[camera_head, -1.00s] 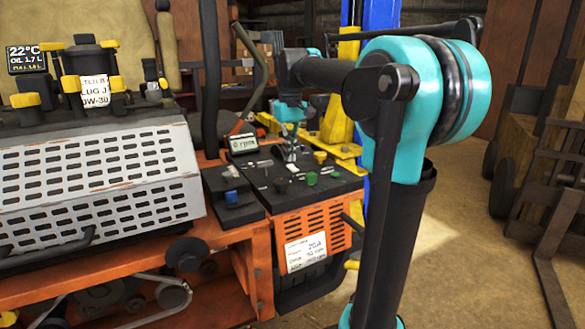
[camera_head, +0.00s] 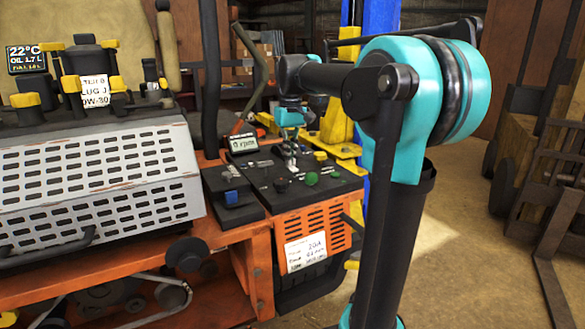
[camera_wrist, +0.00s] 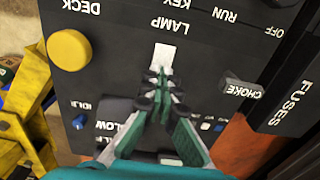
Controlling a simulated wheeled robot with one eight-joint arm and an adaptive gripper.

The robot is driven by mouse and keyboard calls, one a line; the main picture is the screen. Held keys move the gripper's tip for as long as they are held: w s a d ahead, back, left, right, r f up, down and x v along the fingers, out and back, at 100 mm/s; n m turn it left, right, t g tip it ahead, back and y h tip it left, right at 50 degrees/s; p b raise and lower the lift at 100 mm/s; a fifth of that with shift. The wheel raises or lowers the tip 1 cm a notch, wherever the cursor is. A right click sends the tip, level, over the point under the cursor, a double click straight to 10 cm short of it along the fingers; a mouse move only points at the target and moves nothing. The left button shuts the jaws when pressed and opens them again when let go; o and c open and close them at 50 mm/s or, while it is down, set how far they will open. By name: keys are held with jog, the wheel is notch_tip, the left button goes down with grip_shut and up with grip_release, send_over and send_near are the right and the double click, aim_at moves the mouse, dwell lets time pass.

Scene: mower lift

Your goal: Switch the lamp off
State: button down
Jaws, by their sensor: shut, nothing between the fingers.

▸ Task goal: Among the lines of the material, find those that hold the word "down" and copy them.

▸ Result of this task:
The robot is driven by mouse and keyboard calls, one a line; the main picture is the screen. Held keys move the gripper's tip for as long as they are held: w s a d ahead, back, left, right, r f up, down and x v along the fingers, out and back, at 100 mm/s; n m turn it left, right, t g tip it ahead, back and y h tip it left, right at 50 degrees/s; p b raise and lower the lift at 100 mm/s; a fifth of that with shift. The wheel raises or lowers the tip 1 cm a notch, wherever the cursor is. A right click sends the tip, level, over the point under the cursor, a double click straight to 10 cm short of it along the fingers; a mouse move only points at the target and moves nothing. The left button shuts the jaws when pressed and opens them again when let go; o and c open and close them at 50 mm/s or, while it is down, set how far they will open. By name: keys are held with jog, the wheel is notch_tip, the left button goes down with grip_shut and up with grip_release, send_over and send_near are the right and the double click, aim_at moves the mouse, dwell lets time pass.
State: button down

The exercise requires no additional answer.